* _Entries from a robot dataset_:
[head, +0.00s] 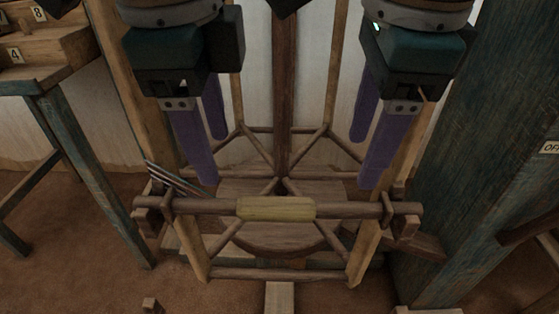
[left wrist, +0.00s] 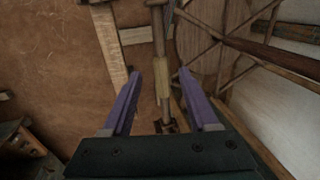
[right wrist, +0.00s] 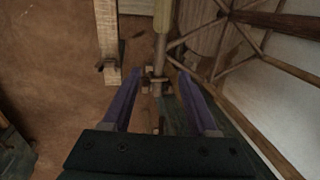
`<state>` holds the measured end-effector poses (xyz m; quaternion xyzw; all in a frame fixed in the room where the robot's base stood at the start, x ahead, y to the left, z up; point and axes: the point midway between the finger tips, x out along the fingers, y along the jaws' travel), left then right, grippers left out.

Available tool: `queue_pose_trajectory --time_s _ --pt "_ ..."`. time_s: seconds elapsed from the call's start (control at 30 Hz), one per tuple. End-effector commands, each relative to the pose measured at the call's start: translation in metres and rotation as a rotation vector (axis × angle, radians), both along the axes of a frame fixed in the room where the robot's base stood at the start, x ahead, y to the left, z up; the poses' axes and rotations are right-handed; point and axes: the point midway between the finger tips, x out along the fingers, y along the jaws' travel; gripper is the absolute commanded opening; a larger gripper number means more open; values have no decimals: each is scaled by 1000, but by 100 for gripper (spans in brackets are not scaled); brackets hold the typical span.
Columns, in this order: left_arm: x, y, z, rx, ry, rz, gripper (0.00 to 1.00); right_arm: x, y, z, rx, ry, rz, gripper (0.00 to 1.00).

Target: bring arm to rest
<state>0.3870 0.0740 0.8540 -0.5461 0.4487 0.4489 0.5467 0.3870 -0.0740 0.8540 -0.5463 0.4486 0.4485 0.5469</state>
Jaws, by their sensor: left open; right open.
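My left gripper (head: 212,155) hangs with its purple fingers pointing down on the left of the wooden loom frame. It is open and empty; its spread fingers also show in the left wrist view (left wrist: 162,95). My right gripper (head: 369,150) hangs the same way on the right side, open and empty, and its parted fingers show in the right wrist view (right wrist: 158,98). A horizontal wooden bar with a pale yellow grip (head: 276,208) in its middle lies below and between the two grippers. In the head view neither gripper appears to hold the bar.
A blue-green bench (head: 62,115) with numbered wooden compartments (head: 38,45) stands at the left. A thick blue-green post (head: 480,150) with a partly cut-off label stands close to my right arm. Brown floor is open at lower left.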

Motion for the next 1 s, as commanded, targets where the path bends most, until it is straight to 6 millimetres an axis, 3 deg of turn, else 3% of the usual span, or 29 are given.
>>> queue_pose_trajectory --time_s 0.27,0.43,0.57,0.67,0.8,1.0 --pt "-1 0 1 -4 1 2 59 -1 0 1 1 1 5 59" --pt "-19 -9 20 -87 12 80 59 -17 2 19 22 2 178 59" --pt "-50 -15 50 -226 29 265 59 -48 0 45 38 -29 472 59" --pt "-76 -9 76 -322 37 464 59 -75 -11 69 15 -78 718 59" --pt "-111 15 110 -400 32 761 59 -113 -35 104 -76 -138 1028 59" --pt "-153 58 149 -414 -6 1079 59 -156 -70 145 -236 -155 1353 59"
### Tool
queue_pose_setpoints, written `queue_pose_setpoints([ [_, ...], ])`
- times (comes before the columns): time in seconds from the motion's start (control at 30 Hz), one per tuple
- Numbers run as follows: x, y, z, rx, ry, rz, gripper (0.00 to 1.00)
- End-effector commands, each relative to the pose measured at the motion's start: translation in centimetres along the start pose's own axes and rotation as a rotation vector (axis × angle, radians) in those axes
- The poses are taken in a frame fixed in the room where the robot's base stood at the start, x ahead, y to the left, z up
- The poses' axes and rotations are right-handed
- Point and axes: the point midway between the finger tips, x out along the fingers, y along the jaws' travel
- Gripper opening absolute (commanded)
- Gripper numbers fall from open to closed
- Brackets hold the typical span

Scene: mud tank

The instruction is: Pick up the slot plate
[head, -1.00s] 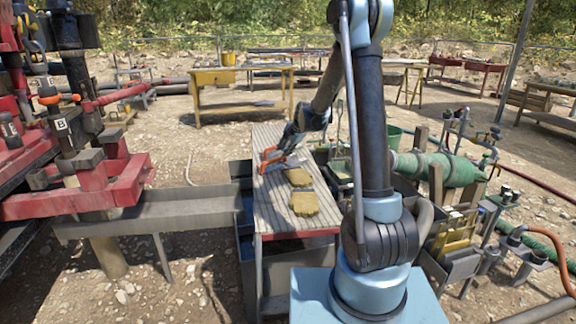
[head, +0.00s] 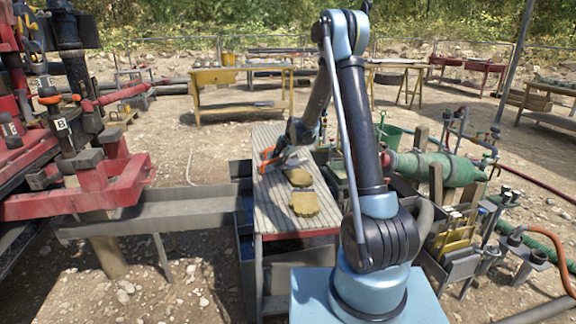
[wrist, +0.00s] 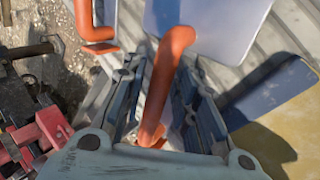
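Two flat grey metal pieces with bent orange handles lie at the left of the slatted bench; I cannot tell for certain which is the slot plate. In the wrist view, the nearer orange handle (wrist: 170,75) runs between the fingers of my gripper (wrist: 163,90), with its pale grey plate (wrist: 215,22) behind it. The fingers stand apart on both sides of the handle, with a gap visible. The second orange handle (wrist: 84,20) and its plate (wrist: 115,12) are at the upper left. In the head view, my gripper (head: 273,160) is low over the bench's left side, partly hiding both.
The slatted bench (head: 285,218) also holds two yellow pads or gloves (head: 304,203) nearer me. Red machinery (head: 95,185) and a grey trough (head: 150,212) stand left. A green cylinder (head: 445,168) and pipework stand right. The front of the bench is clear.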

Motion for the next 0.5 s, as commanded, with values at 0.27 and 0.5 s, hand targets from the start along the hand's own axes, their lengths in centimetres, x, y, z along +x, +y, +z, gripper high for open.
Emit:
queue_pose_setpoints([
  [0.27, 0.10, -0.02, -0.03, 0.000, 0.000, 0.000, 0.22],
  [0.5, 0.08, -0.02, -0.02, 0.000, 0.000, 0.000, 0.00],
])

* * *

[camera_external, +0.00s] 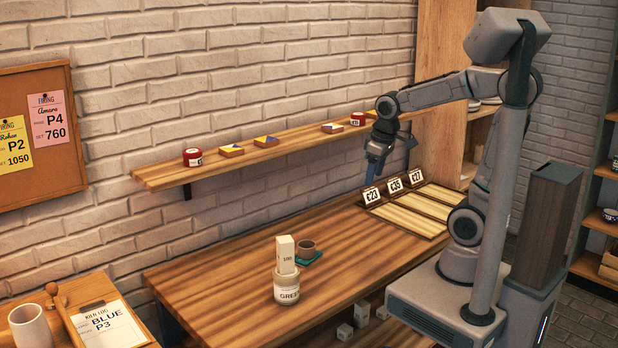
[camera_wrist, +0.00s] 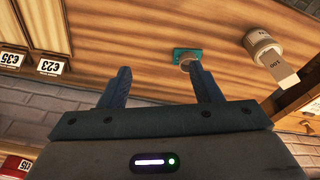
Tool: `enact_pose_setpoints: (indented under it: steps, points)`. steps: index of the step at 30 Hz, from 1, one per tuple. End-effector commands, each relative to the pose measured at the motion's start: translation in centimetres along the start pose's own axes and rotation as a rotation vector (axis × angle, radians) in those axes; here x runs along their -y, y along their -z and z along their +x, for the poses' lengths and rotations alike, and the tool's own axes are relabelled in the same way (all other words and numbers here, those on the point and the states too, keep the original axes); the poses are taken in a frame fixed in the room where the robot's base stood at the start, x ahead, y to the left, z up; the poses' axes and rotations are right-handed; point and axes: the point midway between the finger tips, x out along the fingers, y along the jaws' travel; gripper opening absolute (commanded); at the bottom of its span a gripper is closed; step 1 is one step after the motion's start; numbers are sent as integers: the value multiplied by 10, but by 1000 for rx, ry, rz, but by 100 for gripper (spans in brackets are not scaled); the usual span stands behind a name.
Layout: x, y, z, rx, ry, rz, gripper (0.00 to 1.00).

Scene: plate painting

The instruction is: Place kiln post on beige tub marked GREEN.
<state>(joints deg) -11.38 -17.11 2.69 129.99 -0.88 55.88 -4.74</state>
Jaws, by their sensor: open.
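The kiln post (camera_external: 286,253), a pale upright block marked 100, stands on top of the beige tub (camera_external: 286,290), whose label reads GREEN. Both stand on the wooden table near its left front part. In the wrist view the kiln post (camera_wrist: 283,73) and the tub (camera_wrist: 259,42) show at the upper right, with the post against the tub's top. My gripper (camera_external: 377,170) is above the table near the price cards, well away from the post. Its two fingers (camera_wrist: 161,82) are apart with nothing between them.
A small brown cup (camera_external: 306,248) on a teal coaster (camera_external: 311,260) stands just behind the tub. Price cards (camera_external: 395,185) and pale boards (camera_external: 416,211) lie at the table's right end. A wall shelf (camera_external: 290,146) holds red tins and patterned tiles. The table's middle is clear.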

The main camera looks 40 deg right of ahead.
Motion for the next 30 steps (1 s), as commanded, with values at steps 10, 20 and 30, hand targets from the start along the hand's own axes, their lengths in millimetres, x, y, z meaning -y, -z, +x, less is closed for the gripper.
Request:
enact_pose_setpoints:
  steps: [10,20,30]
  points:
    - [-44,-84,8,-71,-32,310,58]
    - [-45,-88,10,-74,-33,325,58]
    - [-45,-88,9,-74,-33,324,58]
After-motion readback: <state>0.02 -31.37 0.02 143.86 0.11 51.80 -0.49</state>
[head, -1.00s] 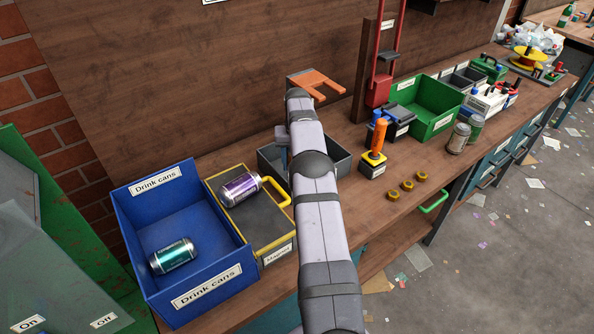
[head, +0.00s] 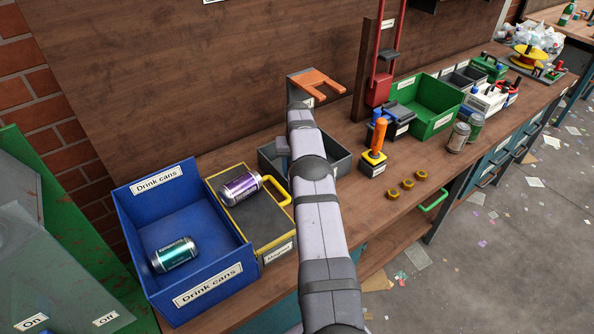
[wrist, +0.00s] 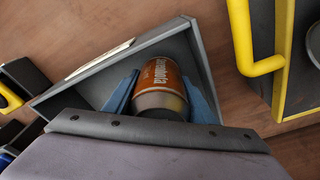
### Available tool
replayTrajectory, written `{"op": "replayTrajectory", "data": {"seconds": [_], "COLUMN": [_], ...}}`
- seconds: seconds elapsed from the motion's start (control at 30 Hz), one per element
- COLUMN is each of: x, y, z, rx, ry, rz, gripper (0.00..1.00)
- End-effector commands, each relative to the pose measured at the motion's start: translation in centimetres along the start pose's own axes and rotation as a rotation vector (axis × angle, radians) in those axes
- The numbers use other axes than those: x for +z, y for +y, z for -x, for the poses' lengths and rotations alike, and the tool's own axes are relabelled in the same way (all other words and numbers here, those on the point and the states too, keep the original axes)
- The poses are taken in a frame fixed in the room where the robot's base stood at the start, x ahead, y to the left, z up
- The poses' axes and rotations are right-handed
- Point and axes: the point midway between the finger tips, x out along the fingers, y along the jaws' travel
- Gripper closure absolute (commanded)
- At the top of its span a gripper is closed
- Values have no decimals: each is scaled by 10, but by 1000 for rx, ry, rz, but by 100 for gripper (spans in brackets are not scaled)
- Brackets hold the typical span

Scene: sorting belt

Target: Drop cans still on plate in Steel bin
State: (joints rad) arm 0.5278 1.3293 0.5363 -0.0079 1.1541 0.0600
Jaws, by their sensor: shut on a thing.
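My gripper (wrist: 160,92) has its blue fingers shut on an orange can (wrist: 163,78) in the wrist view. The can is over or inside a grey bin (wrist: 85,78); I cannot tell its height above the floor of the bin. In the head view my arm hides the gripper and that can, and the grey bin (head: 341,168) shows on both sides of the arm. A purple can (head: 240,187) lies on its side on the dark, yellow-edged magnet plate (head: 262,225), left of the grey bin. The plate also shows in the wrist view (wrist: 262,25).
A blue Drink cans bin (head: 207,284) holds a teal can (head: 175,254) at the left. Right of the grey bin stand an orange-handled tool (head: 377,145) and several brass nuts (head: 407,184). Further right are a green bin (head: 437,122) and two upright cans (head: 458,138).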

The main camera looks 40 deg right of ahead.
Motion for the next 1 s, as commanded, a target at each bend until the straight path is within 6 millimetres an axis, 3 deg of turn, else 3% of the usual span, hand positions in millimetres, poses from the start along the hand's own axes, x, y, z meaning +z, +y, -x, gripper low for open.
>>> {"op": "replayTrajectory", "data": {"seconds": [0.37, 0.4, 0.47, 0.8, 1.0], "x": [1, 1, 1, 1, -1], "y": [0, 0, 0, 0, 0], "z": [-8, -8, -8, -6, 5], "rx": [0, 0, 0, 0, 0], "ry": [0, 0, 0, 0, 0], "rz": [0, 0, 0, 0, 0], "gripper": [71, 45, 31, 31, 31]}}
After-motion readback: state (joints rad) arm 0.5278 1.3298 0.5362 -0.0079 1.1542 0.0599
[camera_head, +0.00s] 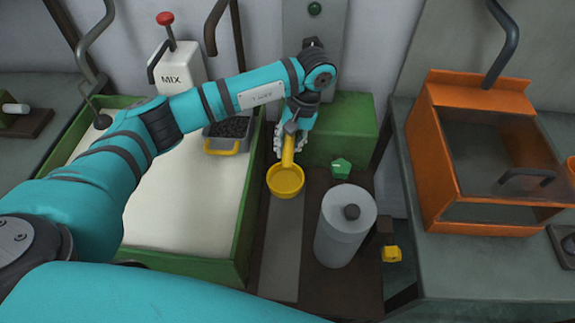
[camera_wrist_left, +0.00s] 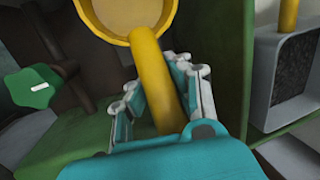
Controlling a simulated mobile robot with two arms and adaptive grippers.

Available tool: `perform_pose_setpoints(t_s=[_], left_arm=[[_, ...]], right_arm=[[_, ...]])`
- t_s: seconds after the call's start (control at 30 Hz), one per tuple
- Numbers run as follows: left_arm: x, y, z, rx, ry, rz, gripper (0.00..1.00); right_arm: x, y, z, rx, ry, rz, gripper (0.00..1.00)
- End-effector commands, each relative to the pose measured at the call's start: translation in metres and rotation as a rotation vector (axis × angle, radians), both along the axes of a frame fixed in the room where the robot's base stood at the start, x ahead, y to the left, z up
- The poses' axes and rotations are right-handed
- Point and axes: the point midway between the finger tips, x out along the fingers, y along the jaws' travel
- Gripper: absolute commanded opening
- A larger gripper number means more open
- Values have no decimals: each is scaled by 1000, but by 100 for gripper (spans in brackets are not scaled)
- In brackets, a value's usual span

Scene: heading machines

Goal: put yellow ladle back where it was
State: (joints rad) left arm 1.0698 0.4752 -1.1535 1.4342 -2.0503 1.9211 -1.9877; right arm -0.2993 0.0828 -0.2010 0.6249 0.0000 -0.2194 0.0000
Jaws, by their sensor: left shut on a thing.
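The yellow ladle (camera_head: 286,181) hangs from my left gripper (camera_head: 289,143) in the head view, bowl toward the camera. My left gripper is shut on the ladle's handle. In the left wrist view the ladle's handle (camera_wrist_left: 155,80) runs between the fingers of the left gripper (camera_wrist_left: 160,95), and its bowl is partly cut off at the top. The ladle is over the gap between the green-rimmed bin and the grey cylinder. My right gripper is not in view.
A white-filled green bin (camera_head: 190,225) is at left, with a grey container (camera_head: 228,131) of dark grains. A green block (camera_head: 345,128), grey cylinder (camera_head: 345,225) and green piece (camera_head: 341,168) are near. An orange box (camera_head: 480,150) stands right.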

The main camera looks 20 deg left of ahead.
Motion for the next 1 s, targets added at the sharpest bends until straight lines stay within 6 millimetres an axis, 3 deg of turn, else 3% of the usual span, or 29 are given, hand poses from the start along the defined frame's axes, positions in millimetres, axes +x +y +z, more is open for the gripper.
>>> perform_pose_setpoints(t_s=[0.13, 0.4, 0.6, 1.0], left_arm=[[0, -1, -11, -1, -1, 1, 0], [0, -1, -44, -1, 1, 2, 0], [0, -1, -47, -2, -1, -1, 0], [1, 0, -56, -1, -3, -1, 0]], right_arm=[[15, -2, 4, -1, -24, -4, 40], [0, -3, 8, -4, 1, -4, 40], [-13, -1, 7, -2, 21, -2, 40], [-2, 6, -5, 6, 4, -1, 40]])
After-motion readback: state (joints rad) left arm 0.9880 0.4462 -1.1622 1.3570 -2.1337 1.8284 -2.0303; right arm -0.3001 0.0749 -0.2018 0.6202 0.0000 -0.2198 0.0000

---

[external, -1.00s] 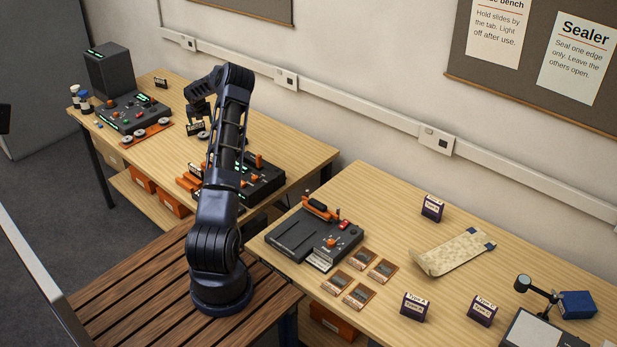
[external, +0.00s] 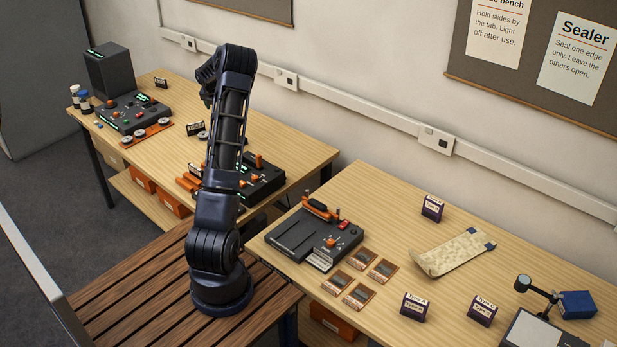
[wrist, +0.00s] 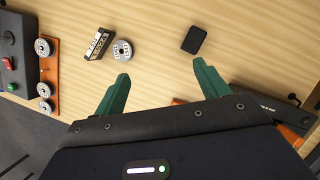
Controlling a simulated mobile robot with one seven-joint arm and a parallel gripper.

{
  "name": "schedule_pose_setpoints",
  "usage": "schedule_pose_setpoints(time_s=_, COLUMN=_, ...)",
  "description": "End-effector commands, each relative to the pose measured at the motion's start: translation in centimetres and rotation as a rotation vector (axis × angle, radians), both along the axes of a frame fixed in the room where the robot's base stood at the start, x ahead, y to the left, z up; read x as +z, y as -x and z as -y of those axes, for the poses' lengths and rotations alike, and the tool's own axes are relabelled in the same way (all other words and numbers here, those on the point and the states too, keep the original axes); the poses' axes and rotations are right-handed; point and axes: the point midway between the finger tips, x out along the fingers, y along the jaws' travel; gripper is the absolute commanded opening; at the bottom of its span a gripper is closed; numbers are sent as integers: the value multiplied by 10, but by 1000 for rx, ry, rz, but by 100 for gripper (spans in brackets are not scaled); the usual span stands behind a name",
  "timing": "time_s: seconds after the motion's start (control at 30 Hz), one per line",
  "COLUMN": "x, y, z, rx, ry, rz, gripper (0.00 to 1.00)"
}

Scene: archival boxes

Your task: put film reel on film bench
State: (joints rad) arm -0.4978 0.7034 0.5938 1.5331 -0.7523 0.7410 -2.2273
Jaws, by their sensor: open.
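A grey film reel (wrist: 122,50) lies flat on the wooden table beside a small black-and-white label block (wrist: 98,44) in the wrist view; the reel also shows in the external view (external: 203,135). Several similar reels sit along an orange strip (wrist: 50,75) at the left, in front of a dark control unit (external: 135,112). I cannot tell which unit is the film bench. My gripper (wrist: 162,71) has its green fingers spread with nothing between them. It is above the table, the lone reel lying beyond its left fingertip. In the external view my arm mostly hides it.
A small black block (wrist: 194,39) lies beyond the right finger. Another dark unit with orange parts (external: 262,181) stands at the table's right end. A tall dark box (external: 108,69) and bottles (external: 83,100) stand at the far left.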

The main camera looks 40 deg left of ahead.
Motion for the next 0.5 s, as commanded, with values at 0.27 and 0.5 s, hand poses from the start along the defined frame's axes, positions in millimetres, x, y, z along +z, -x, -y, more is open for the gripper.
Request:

* _Objective_:
From the records given above, copy all lines containing "Controlling".

* _Final answer_:
Controlling a simulated mobile robot with two arms and adaptive grippers.
Controlling a simulated mobile robot with one seven-joint arm and a parallel gripper.

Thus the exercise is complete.